Because each game of the Fallout series was created by a different development team and the plot and dialogues were created by mostly different people each time around, there are numerous inconsistencies between them and the canonicity of each game is a point of contention between various Fallout fans. For example, in case of inconsistency between games, some fans might consider newer entries in the series to override the older ones, while others might consider the original lore to still be "true" and inconsistencies to be mistakes on the part of the later titles' developers. Even various developers of one game might disagree on what holds true in the games' setting: for example, Tim Cain and Chris Taylor have different views on the origins of ghouls.


Since the acquisition of the Fallout franchise by Bethesda Softworks and their development of Fallout 3, it is Bethesda that defines the official canon. However, many Fallout fans prefer the Fallout canon as it was defined by various developers working on previous Fallout games, even if they also contradicted each other at times.

It should be noted, that thus far Bethesda has not officially ruled on what is canon and what is not.
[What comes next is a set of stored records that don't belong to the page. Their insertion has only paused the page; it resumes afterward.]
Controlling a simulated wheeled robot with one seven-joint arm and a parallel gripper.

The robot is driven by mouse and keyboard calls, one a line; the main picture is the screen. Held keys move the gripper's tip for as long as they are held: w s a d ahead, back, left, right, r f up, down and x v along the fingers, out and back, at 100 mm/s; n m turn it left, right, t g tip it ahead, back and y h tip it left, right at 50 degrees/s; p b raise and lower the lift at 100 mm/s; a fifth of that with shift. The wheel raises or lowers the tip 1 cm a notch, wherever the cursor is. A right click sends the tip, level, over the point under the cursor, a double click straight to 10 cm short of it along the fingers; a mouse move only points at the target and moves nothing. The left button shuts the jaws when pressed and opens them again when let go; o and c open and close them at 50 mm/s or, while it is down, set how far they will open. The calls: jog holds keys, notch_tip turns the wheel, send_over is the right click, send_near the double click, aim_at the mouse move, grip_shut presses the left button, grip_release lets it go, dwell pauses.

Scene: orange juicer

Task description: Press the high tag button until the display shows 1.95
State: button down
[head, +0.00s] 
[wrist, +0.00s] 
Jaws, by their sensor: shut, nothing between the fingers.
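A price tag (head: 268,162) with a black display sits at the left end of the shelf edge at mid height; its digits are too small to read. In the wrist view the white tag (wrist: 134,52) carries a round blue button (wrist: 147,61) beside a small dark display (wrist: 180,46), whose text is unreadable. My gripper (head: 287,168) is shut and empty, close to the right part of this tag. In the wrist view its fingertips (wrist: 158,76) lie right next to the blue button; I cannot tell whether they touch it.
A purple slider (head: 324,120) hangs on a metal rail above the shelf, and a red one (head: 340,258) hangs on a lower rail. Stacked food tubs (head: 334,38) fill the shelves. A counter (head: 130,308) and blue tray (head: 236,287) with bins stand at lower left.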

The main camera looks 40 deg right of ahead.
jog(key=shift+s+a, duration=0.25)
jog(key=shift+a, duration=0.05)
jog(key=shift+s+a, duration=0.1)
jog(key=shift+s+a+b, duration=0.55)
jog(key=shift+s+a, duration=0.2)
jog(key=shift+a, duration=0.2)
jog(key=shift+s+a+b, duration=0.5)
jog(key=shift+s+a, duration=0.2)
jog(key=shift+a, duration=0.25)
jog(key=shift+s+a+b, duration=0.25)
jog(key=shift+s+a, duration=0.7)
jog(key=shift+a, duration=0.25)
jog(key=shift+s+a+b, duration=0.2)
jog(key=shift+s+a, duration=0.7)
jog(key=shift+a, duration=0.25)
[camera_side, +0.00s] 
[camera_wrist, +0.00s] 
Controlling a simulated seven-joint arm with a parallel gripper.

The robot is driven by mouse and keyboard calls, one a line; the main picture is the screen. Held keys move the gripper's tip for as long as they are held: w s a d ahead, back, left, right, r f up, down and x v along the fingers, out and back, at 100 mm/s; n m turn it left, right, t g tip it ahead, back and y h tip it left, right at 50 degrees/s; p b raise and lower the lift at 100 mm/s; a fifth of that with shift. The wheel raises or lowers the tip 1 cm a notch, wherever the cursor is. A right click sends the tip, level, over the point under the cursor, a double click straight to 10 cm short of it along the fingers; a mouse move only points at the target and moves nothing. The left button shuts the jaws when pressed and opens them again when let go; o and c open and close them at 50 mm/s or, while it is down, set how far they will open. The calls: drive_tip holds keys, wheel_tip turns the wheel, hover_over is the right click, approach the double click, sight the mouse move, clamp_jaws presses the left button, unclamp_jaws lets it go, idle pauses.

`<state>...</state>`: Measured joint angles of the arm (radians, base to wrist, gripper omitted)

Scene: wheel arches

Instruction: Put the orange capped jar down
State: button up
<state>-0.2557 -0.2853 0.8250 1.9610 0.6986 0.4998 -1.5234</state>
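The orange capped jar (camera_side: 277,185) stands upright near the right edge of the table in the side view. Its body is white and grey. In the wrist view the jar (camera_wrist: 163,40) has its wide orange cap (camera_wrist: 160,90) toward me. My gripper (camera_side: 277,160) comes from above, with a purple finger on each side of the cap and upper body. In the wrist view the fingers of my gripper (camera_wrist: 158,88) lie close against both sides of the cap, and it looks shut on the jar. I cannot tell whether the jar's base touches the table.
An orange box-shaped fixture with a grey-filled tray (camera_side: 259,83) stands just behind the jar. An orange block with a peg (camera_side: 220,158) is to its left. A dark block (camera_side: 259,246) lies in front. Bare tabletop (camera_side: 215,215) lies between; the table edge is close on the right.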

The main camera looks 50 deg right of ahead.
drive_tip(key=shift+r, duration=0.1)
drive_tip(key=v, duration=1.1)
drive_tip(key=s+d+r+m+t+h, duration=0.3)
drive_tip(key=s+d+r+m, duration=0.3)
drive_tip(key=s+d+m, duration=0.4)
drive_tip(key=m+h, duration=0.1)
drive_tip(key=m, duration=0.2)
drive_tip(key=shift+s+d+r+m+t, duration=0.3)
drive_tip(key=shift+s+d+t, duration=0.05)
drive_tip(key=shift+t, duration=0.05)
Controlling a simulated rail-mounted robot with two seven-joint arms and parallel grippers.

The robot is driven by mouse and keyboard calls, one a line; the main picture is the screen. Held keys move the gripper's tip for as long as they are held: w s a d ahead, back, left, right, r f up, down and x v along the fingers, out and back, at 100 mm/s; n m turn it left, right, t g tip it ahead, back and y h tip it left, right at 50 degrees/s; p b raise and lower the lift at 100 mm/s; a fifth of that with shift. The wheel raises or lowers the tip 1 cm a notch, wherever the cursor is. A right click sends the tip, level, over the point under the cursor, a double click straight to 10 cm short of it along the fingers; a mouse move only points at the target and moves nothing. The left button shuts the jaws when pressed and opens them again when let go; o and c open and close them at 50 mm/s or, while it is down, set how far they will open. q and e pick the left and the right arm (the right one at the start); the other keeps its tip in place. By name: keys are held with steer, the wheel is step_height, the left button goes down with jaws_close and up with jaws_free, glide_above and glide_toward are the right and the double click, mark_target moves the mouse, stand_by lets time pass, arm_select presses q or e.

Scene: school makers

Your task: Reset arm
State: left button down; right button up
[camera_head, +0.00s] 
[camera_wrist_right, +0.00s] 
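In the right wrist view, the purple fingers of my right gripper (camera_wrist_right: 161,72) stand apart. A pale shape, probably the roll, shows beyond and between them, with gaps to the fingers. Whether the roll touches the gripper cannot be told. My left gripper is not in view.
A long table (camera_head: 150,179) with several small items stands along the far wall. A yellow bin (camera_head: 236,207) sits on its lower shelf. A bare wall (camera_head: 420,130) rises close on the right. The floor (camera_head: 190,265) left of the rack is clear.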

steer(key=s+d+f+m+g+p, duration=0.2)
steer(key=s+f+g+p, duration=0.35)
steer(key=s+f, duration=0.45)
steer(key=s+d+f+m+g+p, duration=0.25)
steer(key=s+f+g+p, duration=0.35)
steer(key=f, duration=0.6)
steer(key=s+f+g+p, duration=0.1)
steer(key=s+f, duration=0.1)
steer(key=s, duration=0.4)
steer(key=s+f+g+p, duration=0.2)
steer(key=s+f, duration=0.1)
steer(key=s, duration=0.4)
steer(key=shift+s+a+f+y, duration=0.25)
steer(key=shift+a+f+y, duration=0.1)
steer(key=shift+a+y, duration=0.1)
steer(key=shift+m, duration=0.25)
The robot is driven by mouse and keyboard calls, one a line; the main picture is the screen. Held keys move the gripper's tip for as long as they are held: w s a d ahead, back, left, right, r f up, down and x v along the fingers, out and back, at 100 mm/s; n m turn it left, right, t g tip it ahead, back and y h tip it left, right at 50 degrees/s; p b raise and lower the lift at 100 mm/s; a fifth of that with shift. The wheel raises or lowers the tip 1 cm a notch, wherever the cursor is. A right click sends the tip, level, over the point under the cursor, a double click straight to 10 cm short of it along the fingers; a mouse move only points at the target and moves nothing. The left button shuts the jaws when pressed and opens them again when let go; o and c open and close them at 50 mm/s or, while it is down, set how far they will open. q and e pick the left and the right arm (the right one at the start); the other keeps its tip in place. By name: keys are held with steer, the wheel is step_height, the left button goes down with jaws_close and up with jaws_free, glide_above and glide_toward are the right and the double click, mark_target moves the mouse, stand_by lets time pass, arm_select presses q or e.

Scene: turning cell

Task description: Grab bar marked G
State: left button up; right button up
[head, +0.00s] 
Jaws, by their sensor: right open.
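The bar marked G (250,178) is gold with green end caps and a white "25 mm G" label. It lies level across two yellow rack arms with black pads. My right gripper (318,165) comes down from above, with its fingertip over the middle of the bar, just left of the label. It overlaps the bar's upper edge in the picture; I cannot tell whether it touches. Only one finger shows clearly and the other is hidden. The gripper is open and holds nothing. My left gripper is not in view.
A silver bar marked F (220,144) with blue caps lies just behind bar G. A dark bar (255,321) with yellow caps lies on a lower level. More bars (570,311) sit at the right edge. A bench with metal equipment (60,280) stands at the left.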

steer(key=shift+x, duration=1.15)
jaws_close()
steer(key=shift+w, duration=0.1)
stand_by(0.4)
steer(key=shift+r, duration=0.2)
Most of the information on their take is from Fallout 3 in-game material.


  • Fallout and Fallout 2 are canon according to Bethesda, as Fallout 3 incorporates the majority of the back story of Fallout and Fallout 2.
  • Fallout 3 is Bethesda's production, therefore part of Bethesda's Fallout canon, as are all other games and supplementary materials released by Bethesda, unless stated otherwise.
  • Fallout: New Vegas, which was published by Bethesda, is canon, as are all officially released supplementary materials, like the All Roads comic.
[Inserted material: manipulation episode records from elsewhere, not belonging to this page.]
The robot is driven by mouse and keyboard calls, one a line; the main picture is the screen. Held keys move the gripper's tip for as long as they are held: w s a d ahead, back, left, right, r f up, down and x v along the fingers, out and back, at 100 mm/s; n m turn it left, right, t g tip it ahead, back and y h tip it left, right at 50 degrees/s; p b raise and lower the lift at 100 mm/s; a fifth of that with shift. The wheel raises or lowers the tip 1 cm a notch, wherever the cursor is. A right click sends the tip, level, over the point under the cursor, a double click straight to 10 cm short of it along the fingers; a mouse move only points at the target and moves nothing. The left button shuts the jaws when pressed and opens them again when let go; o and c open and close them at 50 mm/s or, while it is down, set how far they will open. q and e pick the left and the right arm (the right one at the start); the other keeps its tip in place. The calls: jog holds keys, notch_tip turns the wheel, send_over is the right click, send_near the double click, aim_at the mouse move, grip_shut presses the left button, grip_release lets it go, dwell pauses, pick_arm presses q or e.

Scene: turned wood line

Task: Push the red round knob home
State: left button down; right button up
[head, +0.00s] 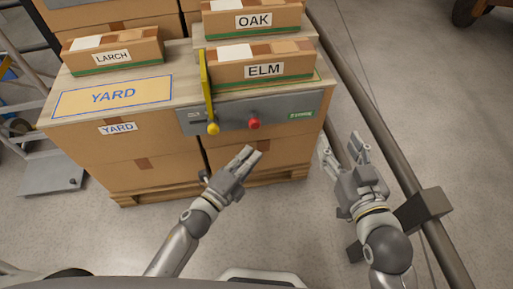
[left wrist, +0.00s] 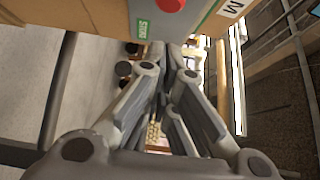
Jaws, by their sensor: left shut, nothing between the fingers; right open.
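The red round knob (head: 254,123) sits on the grey panel (head: 228,122) on the front of the stacked boxes, right of a yellow knob (head: 213,128). It also shows at the top edge of the left wrist view (left wrist: 170,4), partly cut off. My left gripper (head: 250,155) is shut and empty, a little below the red knob in the head view and apart from it. The left wrist view shows its fingers (left wrist: 168,50) together. My right gripper (head: 342,146) is open and empty, to the right of the boxes. How far the knob stands out is too small to tell.
A yellow lever (head: 206,82) rises left of the red knob. Boxes marked LARCH (head: 113,50), ELM (head: 262,68) and OAK (head: 253,18) lie on top. A long pipe (head: 375,115) runs along the right. A grey cart (head: 50,175) stands at left.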

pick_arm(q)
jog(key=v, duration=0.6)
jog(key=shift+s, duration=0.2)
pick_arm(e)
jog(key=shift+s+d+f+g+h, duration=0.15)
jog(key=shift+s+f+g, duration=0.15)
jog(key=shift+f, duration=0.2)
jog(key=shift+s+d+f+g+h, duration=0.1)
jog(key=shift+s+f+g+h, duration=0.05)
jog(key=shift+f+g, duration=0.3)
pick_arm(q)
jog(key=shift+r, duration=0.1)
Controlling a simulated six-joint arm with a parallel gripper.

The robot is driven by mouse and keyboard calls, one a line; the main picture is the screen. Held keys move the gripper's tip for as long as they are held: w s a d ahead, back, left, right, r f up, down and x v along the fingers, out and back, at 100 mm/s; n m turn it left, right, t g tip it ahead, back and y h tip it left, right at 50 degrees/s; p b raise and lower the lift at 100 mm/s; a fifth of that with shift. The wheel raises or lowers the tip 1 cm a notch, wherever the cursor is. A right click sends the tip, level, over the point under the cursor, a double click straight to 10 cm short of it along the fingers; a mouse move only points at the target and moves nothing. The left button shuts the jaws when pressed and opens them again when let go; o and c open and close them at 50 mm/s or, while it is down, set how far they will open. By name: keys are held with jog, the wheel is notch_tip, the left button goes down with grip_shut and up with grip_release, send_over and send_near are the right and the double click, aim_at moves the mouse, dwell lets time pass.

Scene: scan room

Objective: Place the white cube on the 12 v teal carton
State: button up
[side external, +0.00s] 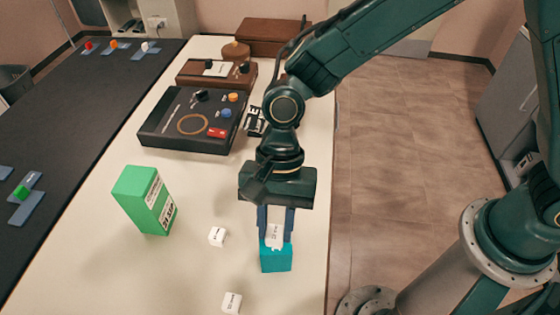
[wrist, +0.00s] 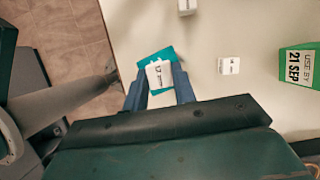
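A white cube (side external: 273,236) with dark print is between the two fingertips of my gripper (side external: 275,230). It also shows between the fingers in the wrist view (wrist: 159,73), with both fingers against its sides. The teal carton (side external: 276,262) stands on the cream table directly below the held cube, and a strip of it shows around the cube in the wrist view (wrist: 158,54). The cube is over the carton's top, very close to it; I cannot tell whether they touch. The carton's 12 v marking is not readable.
Other white cubes lie on the table, one left of the carton (side external: 217,236) and one nearer the front (side external: 232,303). A tall green carton (side external: 147,201) stands further left. A black control box (side external: 190,120) and brown boxes are at the back. The table's right edge is close.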

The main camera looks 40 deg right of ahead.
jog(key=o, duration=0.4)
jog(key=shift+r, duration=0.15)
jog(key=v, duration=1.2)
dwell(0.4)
  • Fallout Tactics is considered semi-canon: major events are canon (and are referenced in Fallout 3), but some details are not.[1] As part of the Fallout Tactics release, Fallout: Warfare has the same level of canonicity.
  • While Van Buren (the canceled Fallout 3 by Black Isle Studios) is not officially canon, some elements of it were incorporated into Fallout 3 and its add-ons, as well as into Fallout: New Vegas, and are now part of the Fallout canon.
  • The Fallout Bible by Chris Avellone is considered canon as long as it doesn't contradict the canon games, and some setting elements introduced in the Bible have been further developed in Fallout 3 and Fallout: New Vegas. Some erroneous elements of the Bible were later corrected either in following issues of the Bible, in the games or by the developers themselves.



  • While there has not been any official statement on this matter, Interplay's Fallout Online is likely considered non-canon by Bethesda due to the two companies' legal dispute. However, due to Interplay claiming to own the franchise again, the game may be canon.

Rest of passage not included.